The trial comes as Putin, 59, is trying to forestall potential challenges and rein in his opponents, who hope to reignite the street protest movement this autumn.

On Monday, Putin signed a law enacting stricter punishment for defamation. That follows recent laws tightening controls on foreign-funded civil rights groups and sharply raising fines for violations of public order at street rallies.

Opposition leaders including anti-corruption blogger Alexei Navalny and socialite Ksenia Sobchak have had their homes searched and faced repeated rounds of questioning over violence at a protest on the eve of Putin’s inauguration on May 7.

Navalny was due to appear before investigators in a separate case on Monday, and lawyers, who said they were told he would be charged with a crime punishable by up to five years in prison.

Amnesty International has called for the release of the Pussy Riot members, two of whom have young children, saying the charges are not a “justifiable response to the peaceful – if, to many, offensive – expression of their political beliefs.”

Russian Prime Minister Dmitry Medvedev dismissed criticism of the case in remarks published on Monday, saying the trial was a “serious ordeal” for the defendants and their families but that “one should be calm about it” and await the outcome.

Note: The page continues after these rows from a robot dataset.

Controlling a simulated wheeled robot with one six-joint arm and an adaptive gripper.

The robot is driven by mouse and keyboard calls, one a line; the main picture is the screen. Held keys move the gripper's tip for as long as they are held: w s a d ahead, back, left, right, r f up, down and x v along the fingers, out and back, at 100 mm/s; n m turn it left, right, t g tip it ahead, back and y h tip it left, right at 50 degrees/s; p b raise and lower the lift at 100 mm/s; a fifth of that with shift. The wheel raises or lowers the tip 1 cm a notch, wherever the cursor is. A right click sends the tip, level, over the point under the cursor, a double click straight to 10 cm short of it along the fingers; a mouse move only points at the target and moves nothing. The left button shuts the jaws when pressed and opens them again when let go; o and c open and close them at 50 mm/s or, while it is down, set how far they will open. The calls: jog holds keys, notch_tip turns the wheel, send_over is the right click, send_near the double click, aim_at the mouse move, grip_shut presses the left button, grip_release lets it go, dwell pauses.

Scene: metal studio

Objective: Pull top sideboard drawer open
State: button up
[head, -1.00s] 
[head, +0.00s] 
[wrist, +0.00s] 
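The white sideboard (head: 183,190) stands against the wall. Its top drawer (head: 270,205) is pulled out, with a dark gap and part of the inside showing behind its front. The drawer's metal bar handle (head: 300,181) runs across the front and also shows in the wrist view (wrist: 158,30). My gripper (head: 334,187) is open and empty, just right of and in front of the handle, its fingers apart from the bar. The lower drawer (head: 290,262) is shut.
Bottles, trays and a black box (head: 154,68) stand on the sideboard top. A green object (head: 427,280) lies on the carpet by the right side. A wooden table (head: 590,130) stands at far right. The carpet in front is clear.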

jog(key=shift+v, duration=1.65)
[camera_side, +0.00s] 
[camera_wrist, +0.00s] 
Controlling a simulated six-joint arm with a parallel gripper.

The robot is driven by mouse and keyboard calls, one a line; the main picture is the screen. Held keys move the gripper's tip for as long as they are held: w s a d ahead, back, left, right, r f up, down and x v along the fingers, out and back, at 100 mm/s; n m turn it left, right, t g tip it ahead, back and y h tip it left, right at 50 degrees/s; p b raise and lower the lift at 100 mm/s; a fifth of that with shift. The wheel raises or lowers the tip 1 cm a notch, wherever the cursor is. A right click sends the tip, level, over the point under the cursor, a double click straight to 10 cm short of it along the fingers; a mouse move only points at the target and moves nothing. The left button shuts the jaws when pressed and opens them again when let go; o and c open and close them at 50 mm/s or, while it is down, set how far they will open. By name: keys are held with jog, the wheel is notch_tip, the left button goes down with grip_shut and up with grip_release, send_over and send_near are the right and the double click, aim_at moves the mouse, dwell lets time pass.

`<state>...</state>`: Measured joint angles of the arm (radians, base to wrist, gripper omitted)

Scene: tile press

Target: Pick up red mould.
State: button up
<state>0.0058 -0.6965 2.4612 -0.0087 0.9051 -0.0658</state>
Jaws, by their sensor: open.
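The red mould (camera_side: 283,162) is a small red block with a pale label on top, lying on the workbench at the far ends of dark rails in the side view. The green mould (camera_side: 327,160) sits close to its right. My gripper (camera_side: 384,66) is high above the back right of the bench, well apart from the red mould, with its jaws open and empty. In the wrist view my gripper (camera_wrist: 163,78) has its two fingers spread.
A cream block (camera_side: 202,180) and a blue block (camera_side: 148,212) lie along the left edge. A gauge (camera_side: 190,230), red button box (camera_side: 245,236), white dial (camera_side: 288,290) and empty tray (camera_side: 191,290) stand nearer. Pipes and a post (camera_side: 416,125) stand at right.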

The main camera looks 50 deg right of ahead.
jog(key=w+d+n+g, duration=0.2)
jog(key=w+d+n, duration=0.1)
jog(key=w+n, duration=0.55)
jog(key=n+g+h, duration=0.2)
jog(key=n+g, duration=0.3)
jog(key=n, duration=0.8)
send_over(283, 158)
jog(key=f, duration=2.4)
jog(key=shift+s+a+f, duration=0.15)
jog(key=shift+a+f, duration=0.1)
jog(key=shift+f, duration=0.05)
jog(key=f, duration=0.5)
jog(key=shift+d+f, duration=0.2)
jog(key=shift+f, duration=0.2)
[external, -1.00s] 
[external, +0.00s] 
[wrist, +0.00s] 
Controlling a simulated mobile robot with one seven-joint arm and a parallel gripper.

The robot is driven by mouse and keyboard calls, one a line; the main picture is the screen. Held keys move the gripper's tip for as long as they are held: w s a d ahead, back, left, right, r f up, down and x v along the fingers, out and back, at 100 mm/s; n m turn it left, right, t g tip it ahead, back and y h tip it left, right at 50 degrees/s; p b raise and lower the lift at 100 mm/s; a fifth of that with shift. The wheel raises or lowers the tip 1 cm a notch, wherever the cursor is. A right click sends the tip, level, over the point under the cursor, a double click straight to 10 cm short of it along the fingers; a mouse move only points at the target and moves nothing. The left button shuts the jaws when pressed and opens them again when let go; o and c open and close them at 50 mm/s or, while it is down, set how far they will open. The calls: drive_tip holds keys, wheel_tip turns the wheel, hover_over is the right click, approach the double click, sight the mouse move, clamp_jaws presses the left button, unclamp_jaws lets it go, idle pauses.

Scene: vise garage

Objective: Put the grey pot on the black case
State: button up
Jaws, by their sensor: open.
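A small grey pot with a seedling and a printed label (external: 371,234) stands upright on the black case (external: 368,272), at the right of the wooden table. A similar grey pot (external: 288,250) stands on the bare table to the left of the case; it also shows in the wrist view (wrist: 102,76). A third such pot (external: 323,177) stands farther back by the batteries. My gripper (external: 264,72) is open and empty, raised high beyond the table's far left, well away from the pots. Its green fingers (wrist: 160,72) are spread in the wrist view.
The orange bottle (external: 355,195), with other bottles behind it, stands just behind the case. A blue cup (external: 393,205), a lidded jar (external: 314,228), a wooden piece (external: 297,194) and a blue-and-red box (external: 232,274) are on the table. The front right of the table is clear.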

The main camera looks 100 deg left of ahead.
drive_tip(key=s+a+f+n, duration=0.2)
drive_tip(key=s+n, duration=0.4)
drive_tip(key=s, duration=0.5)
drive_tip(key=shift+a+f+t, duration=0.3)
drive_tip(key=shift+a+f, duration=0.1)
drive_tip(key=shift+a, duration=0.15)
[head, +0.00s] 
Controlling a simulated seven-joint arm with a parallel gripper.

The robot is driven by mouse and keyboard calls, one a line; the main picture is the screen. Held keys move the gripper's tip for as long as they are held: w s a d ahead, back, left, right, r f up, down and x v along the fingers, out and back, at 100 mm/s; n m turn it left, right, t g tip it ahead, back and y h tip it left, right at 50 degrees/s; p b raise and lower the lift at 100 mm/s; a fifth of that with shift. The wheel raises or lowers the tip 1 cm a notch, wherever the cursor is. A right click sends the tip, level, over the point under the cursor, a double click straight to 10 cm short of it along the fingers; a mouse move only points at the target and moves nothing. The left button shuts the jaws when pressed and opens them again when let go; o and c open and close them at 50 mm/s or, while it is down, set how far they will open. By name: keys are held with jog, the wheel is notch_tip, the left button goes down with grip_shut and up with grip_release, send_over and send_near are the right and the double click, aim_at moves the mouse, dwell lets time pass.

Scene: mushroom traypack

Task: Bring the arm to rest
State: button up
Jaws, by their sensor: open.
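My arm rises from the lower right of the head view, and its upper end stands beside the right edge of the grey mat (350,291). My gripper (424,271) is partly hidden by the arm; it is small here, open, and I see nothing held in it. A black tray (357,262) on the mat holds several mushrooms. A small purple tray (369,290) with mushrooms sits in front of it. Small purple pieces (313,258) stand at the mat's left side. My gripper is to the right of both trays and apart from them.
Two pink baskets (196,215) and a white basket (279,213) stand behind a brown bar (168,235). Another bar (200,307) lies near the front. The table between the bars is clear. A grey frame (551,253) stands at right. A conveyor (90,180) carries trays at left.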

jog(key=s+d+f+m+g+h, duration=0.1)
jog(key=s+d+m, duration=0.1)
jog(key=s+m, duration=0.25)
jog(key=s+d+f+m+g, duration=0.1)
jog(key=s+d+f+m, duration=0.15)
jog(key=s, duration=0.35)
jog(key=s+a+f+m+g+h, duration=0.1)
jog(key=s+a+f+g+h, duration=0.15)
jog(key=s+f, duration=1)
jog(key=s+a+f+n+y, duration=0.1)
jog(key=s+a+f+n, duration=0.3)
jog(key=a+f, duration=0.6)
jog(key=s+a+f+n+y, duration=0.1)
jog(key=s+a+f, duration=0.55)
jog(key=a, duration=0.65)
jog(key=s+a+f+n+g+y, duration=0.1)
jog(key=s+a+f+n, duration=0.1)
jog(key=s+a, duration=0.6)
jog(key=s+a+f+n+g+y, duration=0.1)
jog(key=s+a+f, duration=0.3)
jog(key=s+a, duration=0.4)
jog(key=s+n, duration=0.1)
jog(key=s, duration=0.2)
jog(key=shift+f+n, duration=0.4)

“It seems to me that there will always be different perceptions about what is acceptable and not acceptable from a moral point of view and where moral misbehavior becomes a criminal action,” he told the Times of London in an interview.

“Whether that is the case here is up to the court to decide,” he said, according to a Russian government transcript.

Few Russians believe the country’s courts are independent, however, and Medvedev acknowledged during his 2008-2012 presidential term that they were subject to political influence and corruption.

“The court’s decision will depend not on the law but on what the Kremlin wants,” said Lyudmila Alexeyeva, a Soviet-era dissident and veteran human rights activist who heads the Moscow Helsinki Group.